How can star populations help astronomers re-evaluate the search for intelligent extraterrestrial life, also called technosignatures? This is what a recently submitted study hopes to address as a team of scientists investigated the parameters of identifying locations of technosignatures, also called extraterrestrial transmitters. This study has the potential to help astronomers constrain the criteria for finding intelligent life in both our galaxy and throughout the universe.
For the study, the researchers used a widely used tool called a Besançon Galactic Model (BGM), which is designed to simulate star populations throughout the Milky Way Galaxy, including star type, distribution, distance, physical characteristics, brightness, and motions. The purpose of the model ties into the goal of the paper, which is to identify “hidden” stars that go unseen by traditional surveys like Kepler, Gaia, and Breakthrough Listen but fall into a radio telescope’s field of view, also called stellar “bycatch”. In the end, the researchers successfully expanded the number of stars that SETI can use to search for technosignatures while also eliminating human-based bias that have traditionally contributed to SETI and technosignature searchers.

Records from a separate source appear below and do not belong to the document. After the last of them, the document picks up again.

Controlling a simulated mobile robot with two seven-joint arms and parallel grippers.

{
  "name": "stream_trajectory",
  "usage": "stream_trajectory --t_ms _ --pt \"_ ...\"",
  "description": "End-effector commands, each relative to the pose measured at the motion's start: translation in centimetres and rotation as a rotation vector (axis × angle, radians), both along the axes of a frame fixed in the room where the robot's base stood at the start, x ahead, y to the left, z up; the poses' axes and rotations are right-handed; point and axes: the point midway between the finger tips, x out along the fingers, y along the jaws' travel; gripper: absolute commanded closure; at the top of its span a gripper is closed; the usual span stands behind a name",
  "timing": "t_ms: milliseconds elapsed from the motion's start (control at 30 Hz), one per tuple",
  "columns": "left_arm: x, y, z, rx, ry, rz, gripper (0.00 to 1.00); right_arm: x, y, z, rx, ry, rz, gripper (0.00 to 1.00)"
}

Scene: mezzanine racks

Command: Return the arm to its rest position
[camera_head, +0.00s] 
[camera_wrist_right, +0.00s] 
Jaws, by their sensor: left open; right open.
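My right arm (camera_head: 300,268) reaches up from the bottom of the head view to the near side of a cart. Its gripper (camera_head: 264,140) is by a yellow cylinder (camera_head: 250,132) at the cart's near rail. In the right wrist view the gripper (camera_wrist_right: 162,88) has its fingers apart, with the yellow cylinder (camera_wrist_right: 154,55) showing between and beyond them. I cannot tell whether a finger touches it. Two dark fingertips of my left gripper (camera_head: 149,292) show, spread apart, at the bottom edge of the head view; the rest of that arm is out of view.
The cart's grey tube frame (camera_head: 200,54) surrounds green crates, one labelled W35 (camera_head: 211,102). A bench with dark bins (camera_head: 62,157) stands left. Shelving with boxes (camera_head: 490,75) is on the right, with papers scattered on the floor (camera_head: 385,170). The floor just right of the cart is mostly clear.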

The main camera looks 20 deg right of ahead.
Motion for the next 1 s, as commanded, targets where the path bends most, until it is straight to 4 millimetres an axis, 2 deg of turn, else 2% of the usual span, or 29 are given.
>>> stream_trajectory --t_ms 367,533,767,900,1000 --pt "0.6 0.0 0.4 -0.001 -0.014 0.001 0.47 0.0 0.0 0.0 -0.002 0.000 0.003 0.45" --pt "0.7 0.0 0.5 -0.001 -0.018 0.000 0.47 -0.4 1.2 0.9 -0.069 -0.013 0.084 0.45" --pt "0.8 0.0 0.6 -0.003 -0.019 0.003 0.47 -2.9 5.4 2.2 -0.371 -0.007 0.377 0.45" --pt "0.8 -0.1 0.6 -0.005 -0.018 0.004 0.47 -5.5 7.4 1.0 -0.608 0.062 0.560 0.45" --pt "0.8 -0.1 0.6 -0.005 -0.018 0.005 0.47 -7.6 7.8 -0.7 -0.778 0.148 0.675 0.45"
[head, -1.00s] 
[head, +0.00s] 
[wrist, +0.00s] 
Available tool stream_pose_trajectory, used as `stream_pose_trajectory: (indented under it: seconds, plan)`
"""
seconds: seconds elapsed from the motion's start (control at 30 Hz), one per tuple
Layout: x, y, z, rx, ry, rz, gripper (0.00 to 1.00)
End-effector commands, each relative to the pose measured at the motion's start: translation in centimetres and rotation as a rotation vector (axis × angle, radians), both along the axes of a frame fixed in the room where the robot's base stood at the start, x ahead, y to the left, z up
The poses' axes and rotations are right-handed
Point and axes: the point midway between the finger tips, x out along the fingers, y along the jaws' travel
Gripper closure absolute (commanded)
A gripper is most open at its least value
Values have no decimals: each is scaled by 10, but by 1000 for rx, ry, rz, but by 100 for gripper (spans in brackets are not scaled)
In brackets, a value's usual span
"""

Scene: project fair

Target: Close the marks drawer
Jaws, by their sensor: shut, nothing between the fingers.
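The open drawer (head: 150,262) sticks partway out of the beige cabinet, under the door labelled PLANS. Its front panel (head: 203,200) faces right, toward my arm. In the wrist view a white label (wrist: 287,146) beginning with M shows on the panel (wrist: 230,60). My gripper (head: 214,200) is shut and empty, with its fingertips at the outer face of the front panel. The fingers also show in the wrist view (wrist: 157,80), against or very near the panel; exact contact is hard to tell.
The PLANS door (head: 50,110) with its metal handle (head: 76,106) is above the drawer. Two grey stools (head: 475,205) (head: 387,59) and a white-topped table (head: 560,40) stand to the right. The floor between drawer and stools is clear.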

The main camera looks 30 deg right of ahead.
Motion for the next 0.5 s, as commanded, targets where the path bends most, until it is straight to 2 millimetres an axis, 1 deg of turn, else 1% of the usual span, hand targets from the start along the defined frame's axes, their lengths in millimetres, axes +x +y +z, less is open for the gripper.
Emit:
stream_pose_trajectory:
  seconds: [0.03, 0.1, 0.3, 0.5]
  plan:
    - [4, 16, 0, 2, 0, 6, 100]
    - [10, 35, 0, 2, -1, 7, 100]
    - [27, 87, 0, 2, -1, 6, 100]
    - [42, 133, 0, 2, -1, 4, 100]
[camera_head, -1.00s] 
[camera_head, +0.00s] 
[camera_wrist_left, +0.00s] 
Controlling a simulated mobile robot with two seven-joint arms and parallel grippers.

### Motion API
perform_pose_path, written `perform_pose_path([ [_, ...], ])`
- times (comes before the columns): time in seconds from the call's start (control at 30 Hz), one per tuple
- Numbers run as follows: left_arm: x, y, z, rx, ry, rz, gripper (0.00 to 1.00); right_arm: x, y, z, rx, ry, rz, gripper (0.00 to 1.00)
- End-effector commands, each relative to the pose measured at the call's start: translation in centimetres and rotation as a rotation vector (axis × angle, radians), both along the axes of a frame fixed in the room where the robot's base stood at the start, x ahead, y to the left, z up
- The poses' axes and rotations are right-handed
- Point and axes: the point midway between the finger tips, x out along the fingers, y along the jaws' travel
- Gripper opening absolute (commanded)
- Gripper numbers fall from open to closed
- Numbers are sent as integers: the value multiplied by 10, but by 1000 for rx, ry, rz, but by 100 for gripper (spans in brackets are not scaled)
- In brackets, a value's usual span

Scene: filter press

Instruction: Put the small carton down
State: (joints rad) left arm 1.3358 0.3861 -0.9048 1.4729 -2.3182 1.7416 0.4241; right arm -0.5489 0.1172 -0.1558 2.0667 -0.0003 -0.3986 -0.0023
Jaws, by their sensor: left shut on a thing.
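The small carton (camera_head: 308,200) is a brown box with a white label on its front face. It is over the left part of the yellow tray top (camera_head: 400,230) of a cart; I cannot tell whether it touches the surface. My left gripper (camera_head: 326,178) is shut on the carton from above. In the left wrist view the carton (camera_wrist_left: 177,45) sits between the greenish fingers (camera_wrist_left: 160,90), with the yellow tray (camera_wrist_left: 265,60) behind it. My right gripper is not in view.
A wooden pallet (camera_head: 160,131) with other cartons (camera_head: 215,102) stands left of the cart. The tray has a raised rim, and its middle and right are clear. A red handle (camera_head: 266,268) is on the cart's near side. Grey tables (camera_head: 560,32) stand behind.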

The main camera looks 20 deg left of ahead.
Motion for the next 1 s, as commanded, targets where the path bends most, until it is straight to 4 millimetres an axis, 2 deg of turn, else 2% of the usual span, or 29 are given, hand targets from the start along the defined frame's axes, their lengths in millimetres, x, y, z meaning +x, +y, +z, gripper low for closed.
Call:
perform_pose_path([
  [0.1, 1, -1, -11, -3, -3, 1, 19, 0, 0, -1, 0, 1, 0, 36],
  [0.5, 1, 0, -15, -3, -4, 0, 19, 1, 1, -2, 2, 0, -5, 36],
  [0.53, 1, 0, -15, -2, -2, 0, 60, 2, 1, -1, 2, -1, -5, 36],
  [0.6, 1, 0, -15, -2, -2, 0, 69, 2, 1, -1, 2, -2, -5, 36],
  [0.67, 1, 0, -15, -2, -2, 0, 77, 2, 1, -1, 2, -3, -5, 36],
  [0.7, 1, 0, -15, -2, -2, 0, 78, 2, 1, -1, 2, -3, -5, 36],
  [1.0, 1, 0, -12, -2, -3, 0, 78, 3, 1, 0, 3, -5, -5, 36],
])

The study notes in its conclusions, “This paper builds on the approach of Wlodarczyk-Sroka et al. (2020) by emphasising the importance of including the stellar bycatch for targeted radio SETI observations. By simulating stars within the field of view using the BGM, we can overcome the observational limitations of Gaia and improve upon statistical estimates of the prevalence of extraterrestrial transmitters across a broader stellar population, including lines of sight susceptible to confusion and crowding.”
The researchers note how this study could be used to enhance future SETI searches for technosignatures, including the use of a web-based calculator called the SETI-Stellar-Bycatch-Simulator. The calculator uses input from the user, including coordinates and field of view, to simulate where stars throughout the Milky Way and where extraterrestrial transmitters might potentially be located.
To date, the closest humanity has come to identifying a technosignature was the Wow! Signal, which was an event that occurred on August 15, 1977, at the Big Ear Radio Telescope at Ohio State University. While the signal itself was not directly heard, it was later discovered by astronomer Jerry Ehman after sifting through data, and after nothing the sequence of numbers “6EQUJ5”, he wrote the word “Wow!” on the printout. The reason this remains the closest signal to a technosignature is due to eliminating possible sources, including Earth-based interference, satellite transmissions, and natural astrophysical sources.
This study comes as SETI and other organizations worldwide continue scanning the heavens for signs of intelligent life beyond Earth. While technosignatures are often attributed to radio signals, they can also come in the form of optical & infrared lasers, megastructures like Dyson spheres or planetary-scale engineering, atmospheric pollutants, and waste heat.
As noted above, one of the programs searching for technosignatures is the Breakthrough Listen project, which is a SETI project started in 2015 that uses radio telescopes across the globe for searching for technosignatures, including USA, Australia, South Africa, and China. Examples of specific exoplanet systems that Breakthrough Listen targets include TRAPPIST-1, Proxima Centauri, Tau Ceti, 51 Pegasi, Kepler & TESS planet hosts, LHS 1140, and GJ 273 (Luytens Star), the last of which the project sent a reply message for a project.
As humanity continues searching the heavens for signs of intelligent life, SETI and other projects will continue developing new and exciting methods for narrowing the scope regarding where we could search and identify technosignatures.
What new insight into star populations and technosignatures will researchers make in the coming years and decades? Only time will tell, and this is why we science!
As always, keep doing science & keep looking up!